On peut retenir deux cas[4] :
- D’une part, un poste à pourvoir demeure naturellement vacant pendant la durée du recrutement. Cette durée peut être jugé trop longue (pour des raisons variées qui peuvent être liées au recruteur lui-même). Le recrutement peut être abandonné, par exemple dans le cas d’un CDD de 4 mois d’un remplacement de congé maternité.
- D’autre part, l’employeur peut effectivement ne pas trouver profil adapté à sa recherche, pour des raisons diverses.
Anecdote : l’exemple qui m’a été donné, lors d’un rdv avec une DRH, est celui d’une compagnie pétrolière était la recherche d’un ingénieur, pratiquant la plongée sous-marine et parlant couramment russe (authentique !).
Caractériser les différents cas de figure existants, depuis l’emploi temporairement vacant jusqu’à l’échec du recrutement, apparait important.
LE BON TERME A UTILISER EST CELUI D’« EMPLOIS DURABLEMENT VACANTS ».
A partir de là, il convient :
- De connaitre le nombre et localisation des « emplois durablement vacants »[5].
- D’analyser les causes des difficultés de recrutement et leur nature.
- De définir et mettre en œuvre une stratégie visant à améliorer le fonctionnement du marché du travail. C’est-à-dire améliorer les mécanismes d’appariement entre emplois et candidats sur le marché du travail.
Tout reste à améliorer, mais il faut se méfier des confusions.
Certains mélangent, par ignorance ou par calcul, ces situations.
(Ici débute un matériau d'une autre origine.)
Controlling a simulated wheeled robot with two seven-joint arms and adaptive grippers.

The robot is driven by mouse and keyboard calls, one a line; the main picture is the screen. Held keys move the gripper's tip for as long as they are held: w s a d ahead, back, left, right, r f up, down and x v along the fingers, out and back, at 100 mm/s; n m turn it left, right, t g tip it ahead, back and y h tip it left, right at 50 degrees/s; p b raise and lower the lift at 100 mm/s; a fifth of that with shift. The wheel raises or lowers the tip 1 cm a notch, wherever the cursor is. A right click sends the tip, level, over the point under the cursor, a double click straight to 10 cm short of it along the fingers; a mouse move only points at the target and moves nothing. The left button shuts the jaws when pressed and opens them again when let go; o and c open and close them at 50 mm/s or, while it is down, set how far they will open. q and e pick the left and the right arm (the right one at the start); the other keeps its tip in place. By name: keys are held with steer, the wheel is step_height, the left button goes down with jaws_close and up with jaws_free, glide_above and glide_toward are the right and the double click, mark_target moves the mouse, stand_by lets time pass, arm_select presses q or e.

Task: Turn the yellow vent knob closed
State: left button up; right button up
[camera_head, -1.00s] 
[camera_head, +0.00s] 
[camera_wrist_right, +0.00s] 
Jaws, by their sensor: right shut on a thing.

Quand je dis « par calcul », je pense à des responsables politiques qui accusent des chômeurs de refuser des postes disponibles, par exemple en refusant de « traverser la rue » et qui souhaitent réformer l’assurance chômage avec une réduction des droits.
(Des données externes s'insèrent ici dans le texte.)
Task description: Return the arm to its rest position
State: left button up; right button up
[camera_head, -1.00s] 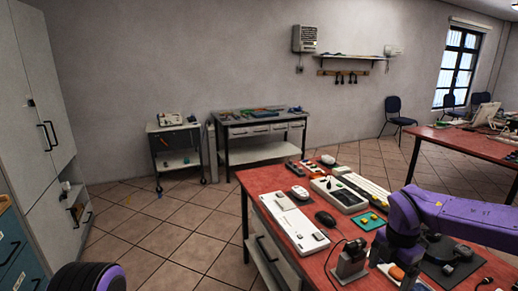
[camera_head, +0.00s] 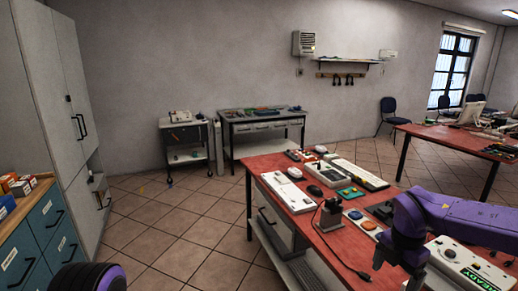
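My right arm (camera_head: 450,212) is purple and comes in from the right over the red table (camera_head: 335,240). Its wrist hangs down near the table's front right part. The right gripper (camera_head: 397,268) is below the wrist, mostly hidden and cut by the lower edge, so its opening is unclear. A rounded black and purple part of my left arm (camera_head: 88,277) shows at the bottom left; the left gripper is out of view. A grey stand-like block (camera_head: 330,214) is left of the right wrist, with a black cable (camera_head: 345,262) lying on the table in front of it.
A drawer cabinet (camera_head: 45,235) stands left; the tiled floor (camera_head: 185,235) between is clear.

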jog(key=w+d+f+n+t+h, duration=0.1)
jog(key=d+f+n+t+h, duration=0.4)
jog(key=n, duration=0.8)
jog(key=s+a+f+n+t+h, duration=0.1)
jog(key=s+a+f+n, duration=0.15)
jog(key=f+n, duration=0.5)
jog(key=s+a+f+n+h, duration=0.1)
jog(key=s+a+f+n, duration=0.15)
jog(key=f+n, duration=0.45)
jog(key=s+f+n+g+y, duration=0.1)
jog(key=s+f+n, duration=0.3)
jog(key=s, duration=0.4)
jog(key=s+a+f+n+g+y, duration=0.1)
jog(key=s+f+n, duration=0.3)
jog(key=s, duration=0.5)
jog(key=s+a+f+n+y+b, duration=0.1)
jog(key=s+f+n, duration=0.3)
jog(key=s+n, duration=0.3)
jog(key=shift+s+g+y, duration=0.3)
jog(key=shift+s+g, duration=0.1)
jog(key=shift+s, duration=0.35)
IL EST INTÉRESSANT DE CONSTATER QUE LES PROFESSIONS RENCONTRANT DES DIFFICULTÉS DE RECRUTEMENT ONT TRÈS PEU ÉVOLUÉ DEPUIS 2013.
Le rapport précisait qu’existait :
« … des difficultés de recrutement importantes dans les métiers :
- Des industries mécaniques et du travail des métaux : ouvriers qualifiés travaillant par enlèvement et formage de métal, techniciens et agents de maîtrise des industries mécaniques ;
- De l’électricité et de l’électronique : dessinateurs en électricité et électronique ;
- Des industries graphiques : ouvriers qualifiés de l’impression et du façonnage des industries graphiques ;
- De la maintenance : techniciens et agents de maîtrise de la maintenance ;
- De la santé : aides-soignants, infirmiers, médecins, professions paramédicales ;
- De l’informatique : ingénieurs et cadres d’études et développement en informatique ;
- Du commerce : attachés et cadres commerciaux[6]. » – COE.
Le rapport disait d’ailleurs que les études se faisaient « sans que la mobilisation à des fins opérationnelles de ces travaux ne soit systématique[7] » !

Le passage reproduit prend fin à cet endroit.